(Items from a dataset)
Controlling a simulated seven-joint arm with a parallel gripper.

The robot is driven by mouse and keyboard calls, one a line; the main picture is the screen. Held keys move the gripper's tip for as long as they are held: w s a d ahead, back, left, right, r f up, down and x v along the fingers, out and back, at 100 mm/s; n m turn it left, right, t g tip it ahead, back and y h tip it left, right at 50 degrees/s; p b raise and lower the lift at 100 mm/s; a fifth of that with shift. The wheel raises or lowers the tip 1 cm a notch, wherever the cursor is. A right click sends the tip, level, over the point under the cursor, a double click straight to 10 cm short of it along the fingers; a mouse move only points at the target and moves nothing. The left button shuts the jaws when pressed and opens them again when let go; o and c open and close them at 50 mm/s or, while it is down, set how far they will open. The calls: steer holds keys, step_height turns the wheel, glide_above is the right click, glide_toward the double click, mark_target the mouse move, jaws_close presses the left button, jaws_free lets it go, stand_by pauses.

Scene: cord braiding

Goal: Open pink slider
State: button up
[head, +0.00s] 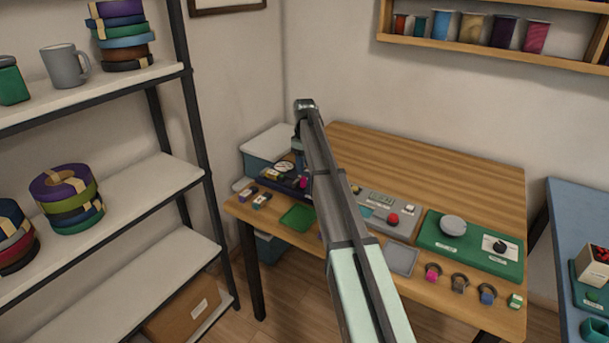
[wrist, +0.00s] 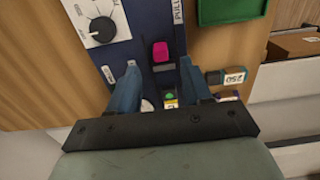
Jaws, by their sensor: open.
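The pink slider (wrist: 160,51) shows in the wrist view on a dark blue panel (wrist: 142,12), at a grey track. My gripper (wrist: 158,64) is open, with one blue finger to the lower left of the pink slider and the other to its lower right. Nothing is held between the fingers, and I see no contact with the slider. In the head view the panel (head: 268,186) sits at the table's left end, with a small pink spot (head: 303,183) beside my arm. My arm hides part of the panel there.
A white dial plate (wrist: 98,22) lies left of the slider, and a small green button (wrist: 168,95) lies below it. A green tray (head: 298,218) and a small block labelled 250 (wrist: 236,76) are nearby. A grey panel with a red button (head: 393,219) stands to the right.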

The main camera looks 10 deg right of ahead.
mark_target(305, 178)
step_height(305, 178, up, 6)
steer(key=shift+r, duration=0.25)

* * *

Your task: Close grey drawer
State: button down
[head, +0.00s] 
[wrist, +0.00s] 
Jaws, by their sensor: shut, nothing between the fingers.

### TO DO
Above are the records. Print exactly, and only, the lines from the line with "Controlling a simulated" to the line with "The robot is", both inclusive.

### TASK OUTPUT
Controlling a simulated seven-joint arm with a parallel gripper.

The robot is driven by mouse and keyboard calls, one a line; the main picture is the screen. Held keys move the gripper's tip for as long as they are held: w s a d ahead, back, left, right, r f up, down and x v along the fingers, out and back, at 100 mm/s; n m turn it left, right, t g tip it ahead, back and y h tip it left, right at 50 degrees/s; p b raise and lower the lift at 100 mm/s; a fifth of that with shift. The wheel raises or lowers the tip 1 cm a notch, wherever the cursor is. A right click sends the tip, level, over the point under the cursor, a double click straight to 10 cm short of it along the fingers; a mouse move only points at the target and moves nothing. The left button shuts the jaws when pressed and opens them again when let go; o and c open and close them at 50 mm/s or, while it is down, set how far they will open. The calls: steer holds keys, step_height turns the wheel, glide_above is the right click, glide_toward the double click, mark_target the mouse move, jaws_close presses the left button, jaws_free lets it go, stand_by pauses.

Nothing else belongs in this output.